* Source excerpt *
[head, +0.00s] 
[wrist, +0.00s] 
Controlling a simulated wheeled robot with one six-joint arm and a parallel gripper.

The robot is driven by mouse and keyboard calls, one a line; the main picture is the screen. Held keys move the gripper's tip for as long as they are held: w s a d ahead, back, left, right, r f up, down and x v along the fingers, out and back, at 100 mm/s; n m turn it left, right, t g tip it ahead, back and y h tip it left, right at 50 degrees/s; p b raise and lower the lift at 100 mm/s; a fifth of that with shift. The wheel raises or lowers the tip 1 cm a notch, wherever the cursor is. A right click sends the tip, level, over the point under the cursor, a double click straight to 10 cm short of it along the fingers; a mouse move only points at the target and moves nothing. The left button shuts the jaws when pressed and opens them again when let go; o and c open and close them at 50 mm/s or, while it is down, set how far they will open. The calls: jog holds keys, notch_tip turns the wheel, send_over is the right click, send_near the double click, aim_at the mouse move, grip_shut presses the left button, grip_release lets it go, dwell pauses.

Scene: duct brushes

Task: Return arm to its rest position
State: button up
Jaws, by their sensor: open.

* What the exercise asks *
Your task is to transcribe the line containing "Task: Return arm to its rest position" and every line after it, through the last line of the data, exactly as written and with nothing more.

* Complete output *
Task: Return arm to its rest position
State: button up
Jaws, by their sensor: open.

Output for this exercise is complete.